■ Exercise requirements
Set down each line of the data below exactly as it stands, dropping the pictures.

— start of Data lines —

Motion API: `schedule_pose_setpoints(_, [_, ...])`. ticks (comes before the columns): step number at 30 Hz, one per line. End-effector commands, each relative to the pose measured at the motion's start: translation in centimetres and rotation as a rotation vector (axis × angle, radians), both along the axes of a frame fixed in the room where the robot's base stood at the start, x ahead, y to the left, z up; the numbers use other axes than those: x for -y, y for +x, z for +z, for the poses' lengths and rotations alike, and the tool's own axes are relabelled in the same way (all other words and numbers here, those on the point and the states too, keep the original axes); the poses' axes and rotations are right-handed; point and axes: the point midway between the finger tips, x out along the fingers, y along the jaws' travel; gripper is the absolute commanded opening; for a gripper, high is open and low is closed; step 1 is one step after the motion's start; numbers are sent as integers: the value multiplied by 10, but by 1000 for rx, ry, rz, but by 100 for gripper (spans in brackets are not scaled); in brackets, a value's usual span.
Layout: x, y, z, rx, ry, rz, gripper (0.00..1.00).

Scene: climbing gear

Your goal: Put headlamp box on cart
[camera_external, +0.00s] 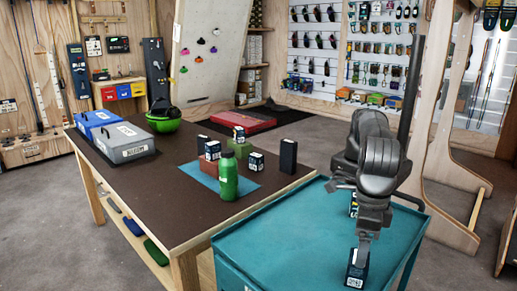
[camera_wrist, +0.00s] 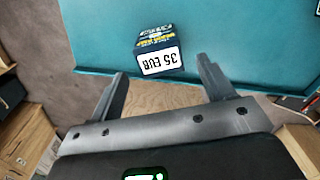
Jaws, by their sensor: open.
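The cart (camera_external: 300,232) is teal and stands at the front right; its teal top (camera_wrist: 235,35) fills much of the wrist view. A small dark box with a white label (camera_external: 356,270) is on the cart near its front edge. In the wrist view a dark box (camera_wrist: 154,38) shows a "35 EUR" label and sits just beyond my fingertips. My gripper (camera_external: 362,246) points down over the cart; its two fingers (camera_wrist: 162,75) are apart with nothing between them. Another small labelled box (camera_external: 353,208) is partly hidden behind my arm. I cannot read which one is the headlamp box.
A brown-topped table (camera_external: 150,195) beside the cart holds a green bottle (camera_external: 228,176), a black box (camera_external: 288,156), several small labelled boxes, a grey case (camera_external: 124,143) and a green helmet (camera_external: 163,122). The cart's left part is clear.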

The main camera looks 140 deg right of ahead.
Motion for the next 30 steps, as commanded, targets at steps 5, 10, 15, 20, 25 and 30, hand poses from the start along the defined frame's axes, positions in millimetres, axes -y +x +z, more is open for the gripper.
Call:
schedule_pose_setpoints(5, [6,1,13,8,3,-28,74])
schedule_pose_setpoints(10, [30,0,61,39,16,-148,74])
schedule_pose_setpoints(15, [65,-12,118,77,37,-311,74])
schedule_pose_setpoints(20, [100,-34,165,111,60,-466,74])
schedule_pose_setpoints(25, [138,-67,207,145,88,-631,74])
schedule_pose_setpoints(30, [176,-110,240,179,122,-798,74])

— end of Data lines —

■ Answer for this exercise
Motion API: `schedule_pose_setpoints(_, [_, ...])`. ticks (comes before the columns): step number at 30 Hz, one per line. End-effector commands, each relative to the pose measured at the motion's start: translation in centimetres and rotation as a rotation vector (axis × angle, radians), both along the axes of a frame fixed in the room where the robot's base stood at the start, x ahead, y to the left, z up; the numbers use other axes than those: x for -y, y for +x, z for +z, for the poses' lengths and rotations alike, and the tool's own axes are relabelled in the same way (all other words and numbers here, those on the point and the states too, keep the original axes); the poses' axes and rotations are right-handed; point and axes: the point midway between the finger tips, x out along the fingers, y along the jaws' travel; gripper is the absolute commanded opening; for a gripper, high is open and low is closed; step 1 is one step after the motion's start; numbers are sent as integers: the value multiplied by 10, but by 1000 for rx, ry, rz, but by 100 for gripper (spans in brackets are not scaled); in brackets, a value's usual span.
Layout: x, y, z, rx, ry, rz, gripper (0.00..1.00).

Scene: climbing gear

Your goal: Put headlamp box on cart
[camera_external, +0.00s] 
[camera_wrist, +0.00s] 
Jaws, by their sensor: open.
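The cart (camera_external: 300,232) is teal and stands at the front right; its teal top (camera_wrist: 235,35) fills much of the wrist view. A small dark box with a white label (camera_external: 356,270) is on the cart near its front edge. In the wrist view a dark box (camera_wrist: 154,38) shows a "35 EUR" label and sits just beyond my fingertips. My gripper (camera_external: 362,246) points down over the cart; its two fingers (camera_wrist: 162,75) are apart with nothing between them. Another small labelled box (camera_external: 353,208) is partly hidden behind my arm. I cannot read which one is the headlamp box.
A brown-topped table (camera_external: 150,195) beside the cart holds a green bottle (camera_external: 228,176), a black box (camera_external: 288,156), several small labelled boxes, a grey case (camera_external: 124,143) and a green helmet (camera_external: 163,122). The cart's left part is clear.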

The main camera looks 140 deg right of ahead.
Motion for the next 30 steps, as commanded, targets at steps 5, 10, 15, 20, 25 and 30, hand poses from the start along the defined frame's axes, positions in millimetres, axes -y +x +z, more is open for the gripper.
Call:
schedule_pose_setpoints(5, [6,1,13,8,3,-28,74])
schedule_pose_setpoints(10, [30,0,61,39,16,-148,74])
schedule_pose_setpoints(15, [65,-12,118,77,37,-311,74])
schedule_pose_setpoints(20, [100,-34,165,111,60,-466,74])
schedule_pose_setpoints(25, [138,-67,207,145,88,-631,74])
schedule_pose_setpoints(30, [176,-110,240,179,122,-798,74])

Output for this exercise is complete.